Your objective
Write the material out again exactly.

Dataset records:
-=-=-=-=-
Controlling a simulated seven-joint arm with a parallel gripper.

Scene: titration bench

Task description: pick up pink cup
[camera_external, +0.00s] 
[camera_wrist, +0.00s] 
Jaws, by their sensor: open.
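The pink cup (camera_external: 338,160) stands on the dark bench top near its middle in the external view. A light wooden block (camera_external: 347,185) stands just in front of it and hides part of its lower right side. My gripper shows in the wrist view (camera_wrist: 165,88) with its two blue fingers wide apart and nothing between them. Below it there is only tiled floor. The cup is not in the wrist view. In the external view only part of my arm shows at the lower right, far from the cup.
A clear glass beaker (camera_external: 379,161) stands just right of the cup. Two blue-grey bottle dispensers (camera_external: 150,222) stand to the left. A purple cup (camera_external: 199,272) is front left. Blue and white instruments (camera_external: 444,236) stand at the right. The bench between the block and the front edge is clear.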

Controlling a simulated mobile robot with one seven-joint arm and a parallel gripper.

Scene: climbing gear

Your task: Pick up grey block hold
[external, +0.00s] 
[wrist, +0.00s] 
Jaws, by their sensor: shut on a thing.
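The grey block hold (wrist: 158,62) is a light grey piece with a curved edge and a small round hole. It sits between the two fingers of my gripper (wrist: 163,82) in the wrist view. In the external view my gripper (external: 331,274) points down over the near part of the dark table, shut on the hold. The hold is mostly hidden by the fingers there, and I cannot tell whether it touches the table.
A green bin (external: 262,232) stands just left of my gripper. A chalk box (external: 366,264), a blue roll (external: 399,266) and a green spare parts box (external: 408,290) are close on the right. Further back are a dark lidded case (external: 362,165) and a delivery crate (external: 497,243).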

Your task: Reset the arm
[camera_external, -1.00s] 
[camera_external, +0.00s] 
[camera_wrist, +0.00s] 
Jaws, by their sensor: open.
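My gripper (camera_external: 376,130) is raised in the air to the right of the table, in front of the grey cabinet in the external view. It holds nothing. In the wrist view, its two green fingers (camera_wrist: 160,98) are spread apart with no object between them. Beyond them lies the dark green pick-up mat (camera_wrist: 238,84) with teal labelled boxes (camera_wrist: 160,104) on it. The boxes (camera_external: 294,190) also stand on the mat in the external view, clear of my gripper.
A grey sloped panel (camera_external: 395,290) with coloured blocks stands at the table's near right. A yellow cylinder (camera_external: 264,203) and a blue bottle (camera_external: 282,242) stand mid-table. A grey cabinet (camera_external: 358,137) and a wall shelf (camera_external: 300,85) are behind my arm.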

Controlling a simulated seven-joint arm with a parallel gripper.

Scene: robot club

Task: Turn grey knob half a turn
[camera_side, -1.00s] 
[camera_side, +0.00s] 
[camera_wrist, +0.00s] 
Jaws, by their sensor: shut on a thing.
-=-=-=-=-
Output of the exercise
Controlling a simulated seven-joint arm with a parallel gripper.

Scene: titration bench

Task description: pick up pink cup
[camera_external, +0.00s] 
[camera_wrist, +0.00s] 
Jaws, by their sensor: open.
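The pink cup (camera_external: 338,160) stands on the dark bench top near its middle in the external view. A light wooden block (camera_external: 347,185) stands just in front of it and hides part of its lower right side. My gripper shows in the wrist view (camera_wrist: 165,88) with its two blue fingers wide apart and nothing between them. Below it there is only tiled floor. The cup is not in the wrist view. In the external view only part of my arm shows at the lower right, far from the cup.
A clear glass beaker (camera_external: 379,161) stands just right of the cup. Two blue-grey bottle dispensers (camera_external: 150,222) stand to the left. A purple cup (camera_external: 199,272) is front left. Blue and white instruments (camera_external: 444,236) stand at the right. The bench between the block and the front edge is clear.

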Controlling a simulated mobile robot with one seven-joint arm and a parallel gripper.

Scene: climbing gear

Your task: Pick up grey block hold
[external, +0.00s] 
[wrist, +0.00s] 
Jaws, by their sensor: shut on a thing.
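The grey block hold (wrist: 158,62) is a light grey piece with a curved edge and a small round hole. It sits between the two fingers of my gripper (wrist: 163,82) in the wrist view. In the external view my gripper (external: 331,274) points down over the near part of the dark table, shut on the hold. The hold is mostly hidden by the fingers there, and I cannot tell whether it touches the table.
A green bin (external: 262,232) stands just left of my gripper. A chalk box (external: 366,264), a blue roll (external: 399,266) and a green spare parts box (external: 408,290) are close on the right. Further back are a dark lidded case (external: 362,165) and a delivery crate (external: 497,243).

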Your task: Reset the arm
[camera_external, -1.00s] 
[camera_external, +0.00s] 
[camera_wrist, +0.00s] 
Jaws, by their sensor: open.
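My gripper (camera_external: 376,130) is raised in the air to the right of the table, in front of the grey cabinet in the external view. It holds nothing. In the wrist view, its two green fingers (camera_wrist: 160,98) are spread apart with no object between them. Beyond them lies the dark green pick-up mat (camera_wrist: 238,84) with teal labelled boxes (camera_wrist: 160,104) on it. The boxes (camera_external: 294,190) also stand on the mat in the external view, clear of my gripper.
A grey sloped panel (camera_external: 395,290) with coloured blocks stands at the table's near right. A yellow cylinder (camera_external: 264,203) and a blue bottle (camera_external: 282,242) stand mid-table. A grey cabinet (camera_external: 358,137) and a wall shelf (camera_external: 300,85) are behind my arm.

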Controlling a simulated seven-joint arm with a parallel gripper.

Scene: robot club

Task: Turn grey knob half a turn
[camera_side, -1.00s] 
[camera_side, +0.00s] 
[camera_wrist, +0.00s] 
Jaws, by their sensor: shut on a thing.

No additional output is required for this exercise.